As the Welsh Government’s 10 year Homelessness Plan comes to an end, it launched a new homelessness strategy on 8 October with a pledge to make homelessness rare, brief and unrepeated. Tackling homelessness is complex and it can be challenging simply to engage with rough sleepers. The new strategy advocates a more individualised approach and a desire to get a range of public services, not simply housing services, working collaboratively to prevent and alleviate homelessness.

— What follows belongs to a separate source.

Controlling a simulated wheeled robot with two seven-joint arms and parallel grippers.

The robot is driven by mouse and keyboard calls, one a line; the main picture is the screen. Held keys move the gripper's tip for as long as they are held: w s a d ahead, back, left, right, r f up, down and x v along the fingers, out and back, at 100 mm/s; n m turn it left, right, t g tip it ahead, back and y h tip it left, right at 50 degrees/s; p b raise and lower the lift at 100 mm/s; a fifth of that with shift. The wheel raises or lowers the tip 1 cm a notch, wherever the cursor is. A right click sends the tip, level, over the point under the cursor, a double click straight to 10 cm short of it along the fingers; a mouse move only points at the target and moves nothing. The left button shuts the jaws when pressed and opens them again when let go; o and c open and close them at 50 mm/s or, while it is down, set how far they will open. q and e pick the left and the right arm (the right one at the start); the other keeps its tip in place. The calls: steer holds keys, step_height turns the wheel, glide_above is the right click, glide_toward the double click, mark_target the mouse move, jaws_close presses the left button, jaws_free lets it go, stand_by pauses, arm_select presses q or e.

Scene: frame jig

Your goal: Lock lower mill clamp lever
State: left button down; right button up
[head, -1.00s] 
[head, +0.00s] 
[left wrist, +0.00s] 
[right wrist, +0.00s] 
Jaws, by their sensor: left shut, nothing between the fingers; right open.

On 10 October, World Homelessness Day, the Welsh Conservatives launched their 10-point action plan to tackle homelessness in Wales (PDF, 6.2MB) with commitments to make housing a basic human right (PDF, 9.6MB) in Wales and to appoint a homelessness Tsar. The following week saw the first report of the Welsh Government’s Homelessness Action Group, chaired by Jon Sparkes, Chief Executive of Crisis. That report recommended a number of practical steps that could be taken quickly this winter, focusing mainly on the four urban areas of Cardiff, Swansea, Newport and Wrexham where rough sleeping is particularly visible, including:

  • More use of assertive outreach services that target the most disengaged rough sleepers with chronic support needs;
  • Voluntary suspension of some laws and regulations; and
  • Ensuring there is enough emergency and temporary accommodation.

All of the short-term recommendations from the Action Group were accepted by the Welsh Government and will now be taken forward. Jon Sparkes has written a series of blog posts providing updates on the work of the Action Group and you can read these on the Crisis blog.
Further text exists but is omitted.